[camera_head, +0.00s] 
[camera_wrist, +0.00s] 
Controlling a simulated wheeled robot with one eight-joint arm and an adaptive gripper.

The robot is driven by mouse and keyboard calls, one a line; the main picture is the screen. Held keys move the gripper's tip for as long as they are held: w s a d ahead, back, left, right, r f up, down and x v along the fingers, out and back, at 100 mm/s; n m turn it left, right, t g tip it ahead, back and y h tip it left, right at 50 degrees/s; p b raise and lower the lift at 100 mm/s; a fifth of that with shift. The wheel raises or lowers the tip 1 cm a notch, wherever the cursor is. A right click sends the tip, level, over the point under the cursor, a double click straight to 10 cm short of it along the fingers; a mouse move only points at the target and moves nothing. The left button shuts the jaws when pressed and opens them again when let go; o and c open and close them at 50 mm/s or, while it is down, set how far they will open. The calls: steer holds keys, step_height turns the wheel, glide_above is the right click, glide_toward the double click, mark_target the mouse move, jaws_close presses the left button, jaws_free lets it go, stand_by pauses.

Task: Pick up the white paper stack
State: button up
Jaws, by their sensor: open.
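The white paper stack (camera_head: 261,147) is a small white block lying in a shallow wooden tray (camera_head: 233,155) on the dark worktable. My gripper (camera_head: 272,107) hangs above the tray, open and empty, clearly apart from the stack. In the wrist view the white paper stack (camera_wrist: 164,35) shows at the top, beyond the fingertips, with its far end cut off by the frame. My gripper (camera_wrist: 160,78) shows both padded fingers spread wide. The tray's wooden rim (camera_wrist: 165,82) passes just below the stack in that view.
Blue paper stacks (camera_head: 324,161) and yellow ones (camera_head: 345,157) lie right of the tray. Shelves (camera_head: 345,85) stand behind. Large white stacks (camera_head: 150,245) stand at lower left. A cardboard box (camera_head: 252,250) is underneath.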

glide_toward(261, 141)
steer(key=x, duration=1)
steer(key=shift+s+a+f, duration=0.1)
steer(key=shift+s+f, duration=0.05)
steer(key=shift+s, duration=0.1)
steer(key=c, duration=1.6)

***

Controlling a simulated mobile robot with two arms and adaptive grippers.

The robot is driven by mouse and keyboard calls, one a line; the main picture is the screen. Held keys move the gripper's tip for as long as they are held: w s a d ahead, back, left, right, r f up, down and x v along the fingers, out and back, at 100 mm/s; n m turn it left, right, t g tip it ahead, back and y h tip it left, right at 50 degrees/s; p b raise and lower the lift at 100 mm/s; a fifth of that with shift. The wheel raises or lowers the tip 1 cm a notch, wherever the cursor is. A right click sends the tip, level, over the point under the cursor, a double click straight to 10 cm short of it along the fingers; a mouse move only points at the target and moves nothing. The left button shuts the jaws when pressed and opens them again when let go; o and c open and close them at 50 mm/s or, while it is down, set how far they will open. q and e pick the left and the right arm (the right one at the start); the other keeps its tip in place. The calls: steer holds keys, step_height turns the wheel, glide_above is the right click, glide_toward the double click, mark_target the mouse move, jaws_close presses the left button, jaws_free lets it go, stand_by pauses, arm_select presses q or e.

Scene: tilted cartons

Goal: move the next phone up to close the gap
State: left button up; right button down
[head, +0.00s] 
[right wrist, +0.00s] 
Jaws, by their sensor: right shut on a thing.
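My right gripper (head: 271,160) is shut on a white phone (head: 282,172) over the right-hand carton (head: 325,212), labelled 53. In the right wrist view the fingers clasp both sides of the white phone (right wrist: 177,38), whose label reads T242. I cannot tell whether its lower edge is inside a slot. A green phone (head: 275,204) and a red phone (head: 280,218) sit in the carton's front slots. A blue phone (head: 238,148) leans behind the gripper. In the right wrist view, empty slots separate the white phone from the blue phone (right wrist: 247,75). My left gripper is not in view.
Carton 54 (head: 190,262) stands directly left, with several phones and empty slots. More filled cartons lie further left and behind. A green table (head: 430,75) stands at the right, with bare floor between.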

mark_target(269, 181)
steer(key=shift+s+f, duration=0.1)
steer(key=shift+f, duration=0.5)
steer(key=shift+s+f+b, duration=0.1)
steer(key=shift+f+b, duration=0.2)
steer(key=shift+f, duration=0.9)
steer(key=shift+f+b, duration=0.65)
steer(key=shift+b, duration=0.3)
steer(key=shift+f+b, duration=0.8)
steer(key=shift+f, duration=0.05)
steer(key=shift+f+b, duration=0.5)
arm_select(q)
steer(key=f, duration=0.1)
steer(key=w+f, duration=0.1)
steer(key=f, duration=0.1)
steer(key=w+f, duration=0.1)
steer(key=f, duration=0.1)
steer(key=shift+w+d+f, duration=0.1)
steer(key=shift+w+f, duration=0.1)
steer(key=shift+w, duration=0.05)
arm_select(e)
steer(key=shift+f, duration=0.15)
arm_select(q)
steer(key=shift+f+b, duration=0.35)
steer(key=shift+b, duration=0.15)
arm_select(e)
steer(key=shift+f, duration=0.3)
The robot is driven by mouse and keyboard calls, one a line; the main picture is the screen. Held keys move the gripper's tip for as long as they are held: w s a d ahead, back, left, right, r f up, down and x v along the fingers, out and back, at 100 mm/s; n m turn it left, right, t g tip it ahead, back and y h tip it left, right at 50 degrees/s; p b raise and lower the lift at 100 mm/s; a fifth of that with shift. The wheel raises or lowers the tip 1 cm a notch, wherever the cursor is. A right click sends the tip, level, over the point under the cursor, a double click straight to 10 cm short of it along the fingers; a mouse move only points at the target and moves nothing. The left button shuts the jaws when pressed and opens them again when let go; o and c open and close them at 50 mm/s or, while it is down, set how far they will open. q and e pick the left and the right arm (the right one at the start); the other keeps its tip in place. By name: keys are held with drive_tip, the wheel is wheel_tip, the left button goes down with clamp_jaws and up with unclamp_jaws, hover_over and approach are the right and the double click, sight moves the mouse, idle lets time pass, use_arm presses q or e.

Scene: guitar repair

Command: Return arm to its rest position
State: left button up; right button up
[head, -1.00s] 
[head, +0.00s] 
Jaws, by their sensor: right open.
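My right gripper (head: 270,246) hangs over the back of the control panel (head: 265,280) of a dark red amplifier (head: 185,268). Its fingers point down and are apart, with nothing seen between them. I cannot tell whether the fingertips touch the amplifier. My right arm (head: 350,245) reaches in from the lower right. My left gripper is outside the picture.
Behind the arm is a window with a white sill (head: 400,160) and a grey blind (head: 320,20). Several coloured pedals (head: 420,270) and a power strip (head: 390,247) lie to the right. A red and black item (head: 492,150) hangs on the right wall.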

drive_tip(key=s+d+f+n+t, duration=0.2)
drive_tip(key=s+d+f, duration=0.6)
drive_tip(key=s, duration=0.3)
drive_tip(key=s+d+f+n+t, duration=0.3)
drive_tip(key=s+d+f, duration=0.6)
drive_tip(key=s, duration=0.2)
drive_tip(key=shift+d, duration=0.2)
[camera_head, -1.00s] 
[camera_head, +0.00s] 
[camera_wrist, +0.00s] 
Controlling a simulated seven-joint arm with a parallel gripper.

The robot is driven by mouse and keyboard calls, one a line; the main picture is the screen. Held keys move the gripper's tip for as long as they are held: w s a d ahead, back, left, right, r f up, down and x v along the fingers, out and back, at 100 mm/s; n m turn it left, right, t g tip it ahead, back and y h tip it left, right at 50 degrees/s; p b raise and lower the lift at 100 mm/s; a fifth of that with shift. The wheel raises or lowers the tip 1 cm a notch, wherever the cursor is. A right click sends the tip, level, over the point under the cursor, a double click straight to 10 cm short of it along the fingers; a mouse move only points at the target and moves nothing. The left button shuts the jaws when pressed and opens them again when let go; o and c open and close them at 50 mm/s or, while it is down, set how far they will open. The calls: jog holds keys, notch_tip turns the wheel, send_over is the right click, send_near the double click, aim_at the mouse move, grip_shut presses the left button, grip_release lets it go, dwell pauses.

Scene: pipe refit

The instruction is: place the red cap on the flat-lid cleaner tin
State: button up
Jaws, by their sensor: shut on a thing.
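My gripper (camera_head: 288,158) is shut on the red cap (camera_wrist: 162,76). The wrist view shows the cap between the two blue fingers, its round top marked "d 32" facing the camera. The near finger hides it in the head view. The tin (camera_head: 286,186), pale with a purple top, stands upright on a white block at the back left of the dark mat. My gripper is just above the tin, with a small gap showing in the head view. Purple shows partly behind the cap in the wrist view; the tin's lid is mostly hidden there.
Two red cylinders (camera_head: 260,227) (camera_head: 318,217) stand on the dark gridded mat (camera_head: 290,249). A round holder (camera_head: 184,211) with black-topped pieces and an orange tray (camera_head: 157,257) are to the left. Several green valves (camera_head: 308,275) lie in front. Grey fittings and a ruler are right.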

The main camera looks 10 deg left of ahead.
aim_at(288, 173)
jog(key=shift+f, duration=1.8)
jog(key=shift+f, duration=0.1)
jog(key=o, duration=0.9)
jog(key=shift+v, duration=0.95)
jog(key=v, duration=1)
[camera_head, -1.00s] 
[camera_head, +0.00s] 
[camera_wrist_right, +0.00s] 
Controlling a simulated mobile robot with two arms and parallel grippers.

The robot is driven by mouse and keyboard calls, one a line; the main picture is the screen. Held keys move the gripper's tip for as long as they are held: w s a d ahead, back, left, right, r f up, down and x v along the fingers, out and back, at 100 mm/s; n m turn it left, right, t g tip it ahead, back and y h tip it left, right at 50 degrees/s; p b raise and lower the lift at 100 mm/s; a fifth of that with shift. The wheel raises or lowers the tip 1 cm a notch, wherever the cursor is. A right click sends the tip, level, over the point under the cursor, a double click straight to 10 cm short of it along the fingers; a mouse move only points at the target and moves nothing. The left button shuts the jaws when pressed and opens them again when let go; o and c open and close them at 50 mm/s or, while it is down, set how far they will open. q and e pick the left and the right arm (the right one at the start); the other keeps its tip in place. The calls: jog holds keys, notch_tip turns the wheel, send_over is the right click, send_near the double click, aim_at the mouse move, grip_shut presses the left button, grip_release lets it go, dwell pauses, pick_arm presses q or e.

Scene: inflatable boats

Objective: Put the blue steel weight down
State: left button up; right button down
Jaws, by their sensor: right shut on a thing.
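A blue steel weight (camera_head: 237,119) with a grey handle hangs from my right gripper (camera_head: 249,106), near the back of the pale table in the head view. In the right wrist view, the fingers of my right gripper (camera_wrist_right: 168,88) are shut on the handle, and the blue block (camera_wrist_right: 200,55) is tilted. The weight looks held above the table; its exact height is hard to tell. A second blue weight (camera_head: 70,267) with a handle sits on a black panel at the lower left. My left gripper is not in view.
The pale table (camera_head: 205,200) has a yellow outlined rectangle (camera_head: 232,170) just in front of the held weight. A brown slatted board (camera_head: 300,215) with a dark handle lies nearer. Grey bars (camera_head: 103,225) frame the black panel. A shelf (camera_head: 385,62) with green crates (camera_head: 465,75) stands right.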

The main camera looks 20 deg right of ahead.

***

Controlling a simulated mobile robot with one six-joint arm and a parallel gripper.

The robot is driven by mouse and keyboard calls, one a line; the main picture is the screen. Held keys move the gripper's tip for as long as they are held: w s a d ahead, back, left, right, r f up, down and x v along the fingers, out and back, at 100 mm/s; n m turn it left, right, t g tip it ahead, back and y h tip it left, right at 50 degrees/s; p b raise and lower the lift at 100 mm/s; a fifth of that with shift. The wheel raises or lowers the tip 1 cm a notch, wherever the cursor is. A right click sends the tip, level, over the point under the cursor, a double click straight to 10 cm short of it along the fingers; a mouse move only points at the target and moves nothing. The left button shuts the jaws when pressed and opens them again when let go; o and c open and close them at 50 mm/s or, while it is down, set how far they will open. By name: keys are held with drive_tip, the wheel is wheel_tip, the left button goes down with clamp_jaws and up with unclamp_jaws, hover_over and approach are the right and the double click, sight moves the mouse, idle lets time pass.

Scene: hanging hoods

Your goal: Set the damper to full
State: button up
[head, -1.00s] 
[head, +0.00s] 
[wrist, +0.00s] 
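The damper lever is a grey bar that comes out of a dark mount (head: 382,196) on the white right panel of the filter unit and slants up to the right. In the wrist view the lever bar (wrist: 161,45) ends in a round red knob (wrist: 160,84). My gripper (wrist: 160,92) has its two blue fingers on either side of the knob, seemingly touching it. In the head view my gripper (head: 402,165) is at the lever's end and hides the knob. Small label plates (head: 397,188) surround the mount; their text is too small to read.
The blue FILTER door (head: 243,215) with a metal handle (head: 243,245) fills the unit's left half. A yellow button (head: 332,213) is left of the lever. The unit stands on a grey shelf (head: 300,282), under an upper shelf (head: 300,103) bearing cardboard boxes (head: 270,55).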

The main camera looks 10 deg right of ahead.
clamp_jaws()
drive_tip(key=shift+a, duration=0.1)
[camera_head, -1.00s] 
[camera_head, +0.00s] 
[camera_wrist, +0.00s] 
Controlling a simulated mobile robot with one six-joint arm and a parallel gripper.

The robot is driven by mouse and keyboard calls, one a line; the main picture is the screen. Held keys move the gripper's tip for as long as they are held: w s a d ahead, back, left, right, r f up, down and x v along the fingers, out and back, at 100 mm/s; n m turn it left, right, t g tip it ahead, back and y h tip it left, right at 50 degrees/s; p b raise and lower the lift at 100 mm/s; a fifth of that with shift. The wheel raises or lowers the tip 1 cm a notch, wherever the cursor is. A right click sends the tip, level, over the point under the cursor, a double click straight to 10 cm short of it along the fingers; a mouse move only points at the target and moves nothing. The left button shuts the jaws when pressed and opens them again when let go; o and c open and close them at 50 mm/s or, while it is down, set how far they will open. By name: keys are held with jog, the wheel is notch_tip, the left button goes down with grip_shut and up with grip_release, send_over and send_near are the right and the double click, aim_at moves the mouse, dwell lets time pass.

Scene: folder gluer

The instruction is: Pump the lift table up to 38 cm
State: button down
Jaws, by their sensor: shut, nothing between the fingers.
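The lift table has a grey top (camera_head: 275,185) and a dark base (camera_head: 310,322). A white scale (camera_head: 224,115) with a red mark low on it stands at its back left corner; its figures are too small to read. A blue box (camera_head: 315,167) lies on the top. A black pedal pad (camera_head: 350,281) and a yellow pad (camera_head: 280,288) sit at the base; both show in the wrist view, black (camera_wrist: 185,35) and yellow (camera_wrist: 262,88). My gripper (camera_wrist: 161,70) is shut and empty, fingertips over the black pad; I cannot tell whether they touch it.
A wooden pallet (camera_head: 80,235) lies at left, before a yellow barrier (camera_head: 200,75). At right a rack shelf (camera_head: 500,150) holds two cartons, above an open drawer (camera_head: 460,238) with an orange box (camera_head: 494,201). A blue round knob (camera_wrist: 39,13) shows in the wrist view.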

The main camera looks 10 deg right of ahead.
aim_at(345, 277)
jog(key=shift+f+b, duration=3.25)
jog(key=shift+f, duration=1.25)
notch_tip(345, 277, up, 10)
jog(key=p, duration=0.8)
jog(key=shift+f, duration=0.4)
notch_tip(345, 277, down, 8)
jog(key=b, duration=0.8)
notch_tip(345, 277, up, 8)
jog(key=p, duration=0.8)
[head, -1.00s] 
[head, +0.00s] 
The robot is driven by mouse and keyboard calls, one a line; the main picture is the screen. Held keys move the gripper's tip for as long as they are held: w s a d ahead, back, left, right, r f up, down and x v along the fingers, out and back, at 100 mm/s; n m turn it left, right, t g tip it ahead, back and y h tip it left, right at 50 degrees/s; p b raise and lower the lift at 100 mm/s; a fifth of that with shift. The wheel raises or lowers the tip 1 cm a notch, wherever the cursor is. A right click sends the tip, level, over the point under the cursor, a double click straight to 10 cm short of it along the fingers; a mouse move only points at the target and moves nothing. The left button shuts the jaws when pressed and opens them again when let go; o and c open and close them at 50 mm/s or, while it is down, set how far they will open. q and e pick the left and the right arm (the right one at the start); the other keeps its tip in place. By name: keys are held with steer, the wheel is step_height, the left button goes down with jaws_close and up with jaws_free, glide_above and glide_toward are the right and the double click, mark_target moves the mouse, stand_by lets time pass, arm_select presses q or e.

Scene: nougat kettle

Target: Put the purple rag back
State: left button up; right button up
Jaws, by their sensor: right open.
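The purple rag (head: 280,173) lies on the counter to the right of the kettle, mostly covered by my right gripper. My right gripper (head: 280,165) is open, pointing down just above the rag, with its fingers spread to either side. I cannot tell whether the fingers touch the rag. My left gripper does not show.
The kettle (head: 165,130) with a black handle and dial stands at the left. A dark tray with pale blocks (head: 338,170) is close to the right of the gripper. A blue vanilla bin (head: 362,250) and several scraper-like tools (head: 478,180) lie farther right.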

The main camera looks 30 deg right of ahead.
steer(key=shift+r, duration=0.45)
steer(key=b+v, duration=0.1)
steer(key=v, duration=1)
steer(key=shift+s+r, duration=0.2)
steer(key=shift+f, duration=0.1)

***

## The problem
Looking at the records above, say how many lines hold the string "Controlling". Write nothing but the number.

## Task answer
6